MOHINDER: Not a whole lot to do in this episode other than be moral support and get obliviously tazered again. But that hand on Matt's shoulder at the end? Aw.

RANDOM STUFF:
- As much as I've complained about the gender issues on Heroes, I had SO MUCH LOVE for the women in this episode. Even if the two deaths (one probably real, one probably not) were both chicks. Angela's always queen anyway, but it was fantastic to see her carry that same determination and confidence and resourcefulness even when the odds are against her, and the danger isn't something she can snark at over a glass of wine and a plate of oysters. Daphne's death was a blow, but at least she got to say what needed saying before she died, and go out with a better death than most characters get. Tracy hasn't had a whole lot to do for a while, and she was starting to feel like dead weight, but episodes like this show what can happen if you just give a character's storyline a little TLC and some motivation. Janice went from being put on a bus to returning here, and it looks like she's doing pretty well for herself and her super-baby, as well as making the right calls about who to trust. Bring Molly and Audrey back, and I'll be even more forgiving.

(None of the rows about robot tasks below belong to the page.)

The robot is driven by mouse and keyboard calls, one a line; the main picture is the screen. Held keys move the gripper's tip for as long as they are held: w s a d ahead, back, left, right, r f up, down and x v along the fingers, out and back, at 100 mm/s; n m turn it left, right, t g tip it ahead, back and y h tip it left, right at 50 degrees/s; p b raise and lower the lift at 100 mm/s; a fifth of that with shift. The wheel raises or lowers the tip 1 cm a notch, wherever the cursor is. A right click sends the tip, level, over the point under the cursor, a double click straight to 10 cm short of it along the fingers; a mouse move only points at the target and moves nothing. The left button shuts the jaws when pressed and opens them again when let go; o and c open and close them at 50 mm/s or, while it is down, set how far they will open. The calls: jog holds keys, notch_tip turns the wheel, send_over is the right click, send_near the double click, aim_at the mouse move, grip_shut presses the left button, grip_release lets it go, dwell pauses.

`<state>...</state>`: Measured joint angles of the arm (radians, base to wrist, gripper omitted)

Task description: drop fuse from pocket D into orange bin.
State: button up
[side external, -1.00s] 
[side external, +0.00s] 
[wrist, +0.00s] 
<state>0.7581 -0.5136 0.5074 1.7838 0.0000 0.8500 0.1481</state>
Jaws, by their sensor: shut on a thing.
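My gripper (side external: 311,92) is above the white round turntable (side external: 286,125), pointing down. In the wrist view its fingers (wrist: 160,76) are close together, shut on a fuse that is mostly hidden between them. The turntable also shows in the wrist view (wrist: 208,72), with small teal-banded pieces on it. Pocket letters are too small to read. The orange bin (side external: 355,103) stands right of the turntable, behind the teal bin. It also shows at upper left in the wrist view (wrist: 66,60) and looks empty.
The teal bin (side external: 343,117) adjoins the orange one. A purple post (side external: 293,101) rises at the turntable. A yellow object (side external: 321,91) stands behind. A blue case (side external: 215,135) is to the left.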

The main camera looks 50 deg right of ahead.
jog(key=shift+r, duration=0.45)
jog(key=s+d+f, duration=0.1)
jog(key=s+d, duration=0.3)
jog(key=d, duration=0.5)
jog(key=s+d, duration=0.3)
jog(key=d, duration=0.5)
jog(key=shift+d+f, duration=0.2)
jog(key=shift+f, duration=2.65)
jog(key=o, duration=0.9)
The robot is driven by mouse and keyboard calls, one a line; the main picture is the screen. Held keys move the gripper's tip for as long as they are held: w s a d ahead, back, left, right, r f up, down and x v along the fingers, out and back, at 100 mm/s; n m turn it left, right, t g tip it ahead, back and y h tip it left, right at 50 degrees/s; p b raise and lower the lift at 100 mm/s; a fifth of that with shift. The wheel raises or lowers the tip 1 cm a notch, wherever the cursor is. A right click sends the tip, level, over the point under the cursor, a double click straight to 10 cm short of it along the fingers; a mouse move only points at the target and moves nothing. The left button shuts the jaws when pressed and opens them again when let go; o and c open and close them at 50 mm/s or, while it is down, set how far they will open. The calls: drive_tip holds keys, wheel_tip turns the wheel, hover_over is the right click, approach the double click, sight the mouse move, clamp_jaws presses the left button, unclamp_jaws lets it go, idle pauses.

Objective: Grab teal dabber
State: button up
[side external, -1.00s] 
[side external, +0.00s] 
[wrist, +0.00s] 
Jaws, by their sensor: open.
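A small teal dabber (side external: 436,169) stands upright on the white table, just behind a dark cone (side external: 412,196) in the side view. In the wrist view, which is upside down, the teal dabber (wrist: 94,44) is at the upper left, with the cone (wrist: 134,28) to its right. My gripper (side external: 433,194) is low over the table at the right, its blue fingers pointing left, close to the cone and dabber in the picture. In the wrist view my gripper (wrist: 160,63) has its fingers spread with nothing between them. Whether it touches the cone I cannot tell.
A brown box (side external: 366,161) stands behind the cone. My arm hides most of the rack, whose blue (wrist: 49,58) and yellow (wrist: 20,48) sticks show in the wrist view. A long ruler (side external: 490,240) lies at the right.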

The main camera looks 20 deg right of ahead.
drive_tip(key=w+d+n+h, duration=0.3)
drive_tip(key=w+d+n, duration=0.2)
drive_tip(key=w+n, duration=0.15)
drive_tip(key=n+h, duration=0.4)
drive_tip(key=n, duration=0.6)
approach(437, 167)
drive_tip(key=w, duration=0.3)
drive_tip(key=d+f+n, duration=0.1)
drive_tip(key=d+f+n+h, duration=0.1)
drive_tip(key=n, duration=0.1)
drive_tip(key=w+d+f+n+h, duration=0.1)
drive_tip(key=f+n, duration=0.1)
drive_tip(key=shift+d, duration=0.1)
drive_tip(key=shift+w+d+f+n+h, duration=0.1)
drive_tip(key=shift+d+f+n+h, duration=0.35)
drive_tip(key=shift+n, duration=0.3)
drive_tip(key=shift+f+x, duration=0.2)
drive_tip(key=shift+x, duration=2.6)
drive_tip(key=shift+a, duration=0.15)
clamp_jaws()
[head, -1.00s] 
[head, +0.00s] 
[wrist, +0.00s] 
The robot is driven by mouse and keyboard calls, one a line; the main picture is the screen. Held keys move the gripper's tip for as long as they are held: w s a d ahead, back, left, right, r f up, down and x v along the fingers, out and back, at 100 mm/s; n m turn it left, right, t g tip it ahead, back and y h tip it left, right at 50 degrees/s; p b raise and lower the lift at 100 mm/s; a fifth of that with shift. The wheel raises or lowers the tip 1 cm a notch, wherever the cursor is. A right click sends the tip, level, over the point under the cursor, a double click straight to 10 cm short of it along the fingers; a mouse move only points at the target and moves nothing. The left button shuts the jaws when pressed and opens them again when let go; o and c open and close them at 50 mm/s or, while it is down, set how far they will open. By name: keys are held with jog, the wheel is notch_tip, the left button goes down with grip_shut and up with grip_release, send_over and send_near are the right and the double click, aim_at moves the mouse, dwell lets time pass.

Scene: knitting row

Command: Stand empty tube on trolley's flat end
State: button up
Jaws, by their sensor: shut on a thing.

- It goes without saying since this whole post reads like a giant love letter to Bryan Fuller, but I was in love with the writing in this episode. Fuller has a very distinctive style that's chock full of wry humour, loaded with quirky references, brings out the human in the fantastic, and has a knack for getting to the heart of the characters and their relationships. Not to mention making the best practical uses of superpowers. I laughed when Tracy froze the electronic tag on her sweater. Add that to the fact that this is the first episode since Company Man that's made me cry, and I can pretty safely say that this is the best episode of the last two seasons.

I'm not sure what Fuller's status is at the moment, or if he intends to stick around or not, but God do I hope he stays on for season 4. If he can do this much damage control, character development, and writing magic in one episode, a full season would mean the sky's the limit. Or more appropriately, the moon.